◆ TASK DETAILS
Output the material beneath this task exactly, images excluded.

____________________

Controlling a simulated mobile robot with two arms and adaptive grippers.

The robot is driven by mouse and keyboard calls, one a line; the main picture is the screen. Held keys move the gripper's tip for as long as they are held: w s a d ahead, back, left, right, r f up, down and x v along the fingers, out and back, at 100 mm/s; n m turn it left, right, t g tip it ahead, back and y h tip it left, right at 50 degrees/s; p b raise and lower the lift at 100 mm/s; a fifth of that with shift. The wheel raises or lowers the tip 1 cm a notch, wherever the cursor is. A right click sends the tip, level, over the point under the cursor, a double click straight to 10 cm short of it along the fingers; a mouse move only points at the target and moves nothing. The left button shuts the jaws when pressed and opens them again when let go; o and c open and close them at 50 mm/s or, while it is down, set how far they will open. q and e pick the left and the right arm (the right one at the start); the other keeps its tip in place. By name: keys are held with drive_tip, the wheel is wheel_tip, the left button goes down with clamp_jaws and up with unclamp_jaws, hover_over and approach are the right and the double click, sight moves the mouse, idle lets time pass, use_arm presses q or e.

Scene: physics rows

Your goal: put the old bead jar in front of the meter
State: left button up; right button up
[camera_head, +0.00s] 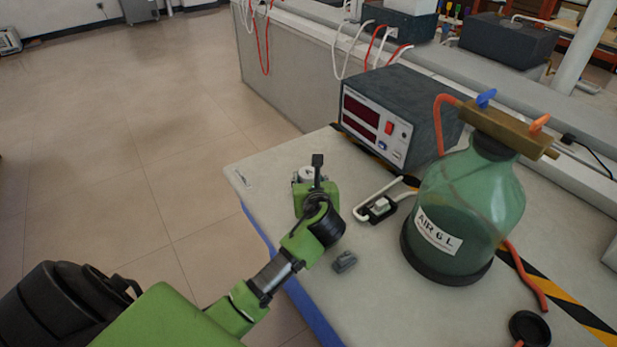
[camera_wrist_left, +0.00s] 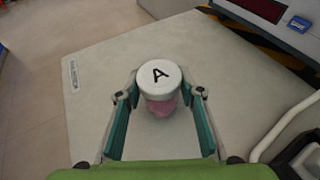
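A small jar with a white lid marked "A" (camera_wrist_left: 160,75) and pink contents stands upright on the bench top. In the head view its pale top (camera_head: 308,173) shows just beyond my left gripper, which hides most of it. My left gripper (camera_wrist_left: 161,98) is open, its two fingers on either side of the jar with a gap on each side. It also shows in the head view (camera_head: 314,188). The meter (camera_head: 372,125), a dark box with two red displays, stands behind and to the right of the jar. My right gripper is not in view.
A green bottle labelled "AIR 6 L" (camera_head: 465,205) stands at right. A small switch with a white cable (camera_head: 380,208) lies before the meter's right part. A small grey object (camera_head: 344,261) lies near the bench's front edge. The bench (camera_head: 262,172) is clear left of the jar.

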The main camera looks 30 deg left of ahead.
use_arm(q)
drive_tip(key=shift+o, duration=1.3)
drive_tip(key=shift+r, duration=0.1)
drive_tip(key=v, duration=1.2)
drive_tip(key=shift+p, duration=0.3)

____________________

◆ OUTPUT BELOW
Controlling a simulated mobile robot with two arms and adaptive grippers.

The robot is driven by mouse and keyboard calls, one a line; the main picture is the screen. Held keys move the gripper's tip for as long as they are held: w s a d ahead, back, left, right, r f up, down and x v along the fingers, out and back, at 100 mm/s; n m turn it left, right, t g tip it ahead, back and y h tip it left, right at 50 degrees/s; p b raise and lower the lift at 100 mm/s; a fifth of that with shift. The wheel raises or lowers the tip 1 cm a notch, wherever the cursor is. A right click sends the tip, level, over the point under the cursor, a double click straight to 10 cm short of it along the fingers; a mouse move only points at the target and moves nothing. The left button shuts the jaws when pressed and opens them again when let go; o and c open and close them at 50 mm/s or, while it is down, set how far they will open. q and e pick the left and the right arm (the right one at the start); the other keeps its tip in place. By name: keys are held with drive_tip, the wheel is wheel_tip, the left button goes down with clamp_jaws and up with unclamp_jaws, hover_over and approach are the right and the double click, sight moves the mouse, idle lets time pass, use_arm presses q or e.

Scene: physics rows

Your goal: put the old bead jar in front of the meter
State: left button up; right button up
[camera_head, +0.00s] 
[camera_wrist_left, +0.00s] 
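A small jar with a white lid marked "A" (camera_wrist_left: 160,75) and pink contents stands upright on the bench top. In the head view its pale top (camera_head: 308,173) shows just beyond my left gripper, which hides most of it. My left gripper (camera_wrist_left: 161,98) is open, its two fingers on either side of the jar with a gap on each side. It also shows in the head view (camera_head: 314,188). The meter (camera_head: 372,125), a dark box with two red displays, stands behind and to the right of the jar. My right gripper is not in view.
A green bottle labelled "AIR 6 L" (camera_head: 465,205) stands at right. A small switch with a white cable (camera_head: 380,208) lies before the meter's right part. A small grey object (camera_head: 344,261) lies near the bench's front edge. The bench (camera_head: 262,172) is clear left of the jar.

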The main camera looks 30 deg left of ahead.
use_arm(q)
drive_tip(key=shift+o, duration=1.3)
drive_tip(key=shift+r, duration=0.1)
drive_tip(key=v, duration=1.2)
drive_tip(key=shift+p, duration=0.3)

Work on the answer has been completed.